- _Material_
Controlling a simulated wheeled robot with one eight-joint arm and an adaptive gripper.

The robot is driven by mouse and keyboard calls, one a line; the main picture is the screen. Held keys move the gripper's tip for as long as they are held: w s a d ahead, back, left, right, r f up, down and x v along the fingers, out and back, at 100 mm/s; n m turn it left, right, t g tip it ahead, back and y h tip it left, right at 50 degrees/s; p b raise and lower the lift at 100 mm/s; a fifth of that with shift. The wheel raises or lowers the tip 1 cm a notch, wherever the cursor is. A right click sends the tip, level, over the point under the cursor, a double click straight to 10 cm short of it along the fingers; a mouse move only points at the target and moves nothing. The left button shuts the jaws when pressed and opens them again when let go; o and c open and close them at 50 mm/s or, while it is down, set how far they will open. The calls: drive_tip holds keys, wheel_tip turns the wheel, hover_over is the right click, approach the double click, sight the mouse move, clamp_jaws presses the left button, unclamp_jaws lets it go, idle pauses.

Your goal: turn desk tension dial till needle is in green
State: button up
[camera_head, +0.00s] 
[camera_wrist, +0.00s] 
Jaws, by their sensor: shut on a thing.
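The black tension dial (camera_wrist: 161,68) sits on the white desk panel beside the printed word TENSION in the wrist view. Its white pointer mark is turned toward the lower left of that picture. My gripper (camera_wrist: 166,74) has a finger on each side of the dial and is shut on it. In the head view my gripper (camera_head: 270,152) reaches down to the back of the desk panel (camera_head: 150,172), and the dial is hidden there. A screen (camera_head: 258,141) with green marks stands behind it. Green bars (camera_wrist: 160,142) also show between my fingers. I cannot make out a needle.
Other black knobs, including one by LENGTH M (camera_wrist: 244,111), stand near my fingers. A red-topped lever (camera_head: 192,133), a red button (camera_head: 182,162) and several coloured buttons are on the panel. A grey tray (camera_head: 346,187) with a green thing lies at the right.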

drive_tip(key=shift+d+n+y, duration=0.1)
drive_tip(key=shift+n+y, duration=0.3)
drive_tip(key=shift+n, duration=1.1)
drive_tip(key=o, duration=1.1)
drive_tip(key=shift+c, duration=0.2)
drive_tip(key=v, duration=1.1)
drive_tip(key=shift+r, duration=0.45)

- _Work required_
Go through the material above line by line and copy it exactly.

- _Answer_
Controlling a simulated wheeled robot with one eight-joint arm and an adaptive gripper.

The robot is driven by mouse and keyboard calls, one a line; the main picture is the screen. Held keys move the gripper's tip for as long as they are held: w s a d ahead, back, left, right, r f up, down and x v along the fingers, out and back, at 100 mm/s; n m turn it left, right, t g tip it ahead, back and y h tip it left, right at 50 degrees/s; p b raise and lower the lift at 100 mm/s; a fifth of that with shift. The wheel raises or lowers the tip 1 cm a notch, wherever the cursor is. A right click sends the tip, level, over the point under the cursor, a double click straight to 10 cm short of it along the fingers; a mouse move only points at the target and moves nothing. The left button shuts the jaws when pressed and opens them again when let go; o and c open and close them at 50 mm/s or, while it is down, set how far they will open. The calls: drive_tip holds keys, wheel_tip turns the wheel, hover_over is the right click, approach the double click, sight the mouse move, clamp_jaws presses the left button, unclamp_jaws lets it go, idle pauses.

Your goal: turn desk tension dial till needle is in green
State: button up
[camera_head, +0.00s] 
[camera_wrist, +0.00s] 
Jaws, by their sensor: shut on a thing.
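The black tension dial (camera_wrist: 161,68) sits on the white desk panel beside the printed word TENSION in the wrist view. Its white pointer mark is turned toward the lower left of that picture. My gripper (camera_wrist: 166,74) has a finger on each side of the dial and is shut on it. In the head view my gripper (camera_head: 270,152) reaches down to the back of the desk panel (camera_head: 150,172), and the dial is hidden there. A screen (camera_head: 258,141) with green marks stands behind it. Green bars (camera_wrist: 160,142) also show between my fingers. I cannot make out a needle.
Other black knobs, including one by LENGTH M (camera_wrist: 244,111), stand near my fingers. A red-topped lever (camera_head: 192,133), a red button (camera_head: 182,162) and several coloured buttons are on the panel. A grey tray (camera_head: 346,187) with a green thing lies at the right.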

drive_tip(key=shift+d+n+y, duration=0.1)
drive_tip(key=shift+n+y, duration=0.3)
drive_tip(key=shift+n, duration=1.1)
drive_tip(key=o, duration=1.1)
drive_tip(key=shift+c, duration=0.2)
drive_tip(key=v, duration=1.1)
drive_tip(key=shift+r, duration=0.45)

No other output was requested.